Das überrascht nur auf den ersten Blick, denn schon in den Jahren davor hat die Regierung in Budapest ihr Herz für Flüchtlinge bewiesen, wobei ihr Ministerpräsident sogar als Fluchthelfer aktiv wurde. Nämlich für den Milliardär Ghaith Pharaon, laut weltweit nach ihm fahndenden Polizeibehörden "Frontmann" der arabisch-pakistanischen BCCI-Bank, die dank ihrer Spezialisierung auf Drogengeschäfte und die Finanzierung islamistischer Terroristen sowie Stammkunden wie Pablo Escobar oder der sizilianischen Cosa Nostra als "Weltbank des Verbrechens" galt. Das brachte dem im Vorjahr verstorbenen Pharaon über 15 Jahre lang einen Fixplatz auf der FBI-Liste der zehn meistgesuchten Kriminellen sowie ein Leben auf der Flucht ein, die erst durch Orbáns Schwiegersohn István Tiborcz beendet wurde. Aber nicht durch Verhaftung.
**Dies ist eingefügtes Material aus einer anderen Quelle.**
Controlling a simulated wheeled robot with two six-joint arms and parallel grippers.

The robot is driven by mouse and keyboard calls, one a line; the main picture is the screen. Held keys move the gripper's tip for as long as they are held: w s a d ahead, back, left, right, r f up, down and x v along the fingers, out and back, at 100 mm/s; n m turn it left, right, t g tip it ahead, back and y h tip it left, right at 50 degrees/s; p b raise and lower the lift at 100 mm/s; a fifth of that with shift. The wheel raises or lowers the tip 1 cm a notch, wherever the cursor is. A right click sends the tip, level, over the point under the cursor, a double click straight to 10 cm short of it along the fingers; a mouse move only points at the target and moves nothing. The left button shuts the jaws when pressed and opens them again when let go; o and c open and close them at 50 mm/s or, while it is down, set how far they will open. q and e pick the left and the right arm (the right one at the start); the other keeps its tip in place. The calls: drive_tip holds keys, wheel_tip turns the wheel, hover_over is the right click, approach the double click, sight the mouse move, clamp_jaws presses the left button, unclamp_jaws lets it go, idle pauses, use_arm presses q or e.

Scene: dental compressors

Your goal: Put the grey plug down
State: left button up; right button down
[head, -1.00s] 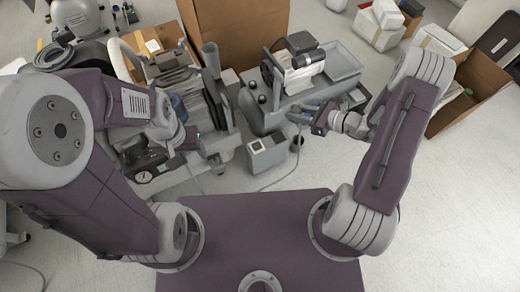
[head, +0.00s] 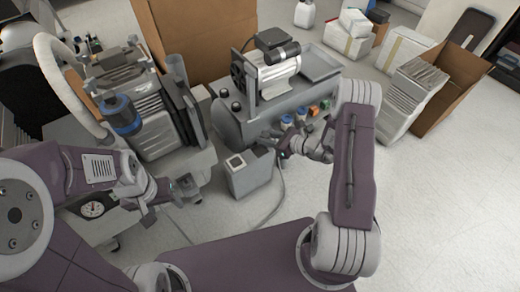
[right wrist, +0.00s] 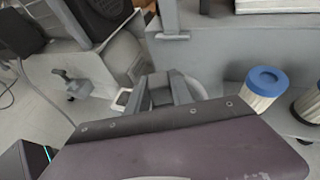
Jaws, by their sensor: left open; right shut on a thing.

Herr Tiborcz vermittelte dem gesuchten Banker Asyl in einer herrschaftlichen Villa in bester Budapester Lage, nämlich vis-à-vis dem Haus des Schwiegerpapas.

Von wegen restriktiv: Viktor Orbán zeigt im Gegenteil, wie Flüchtlingsbetreuung zu echter Nachbarschaftshilfe werden kann. (Florian Scheuba, 7.2.2018)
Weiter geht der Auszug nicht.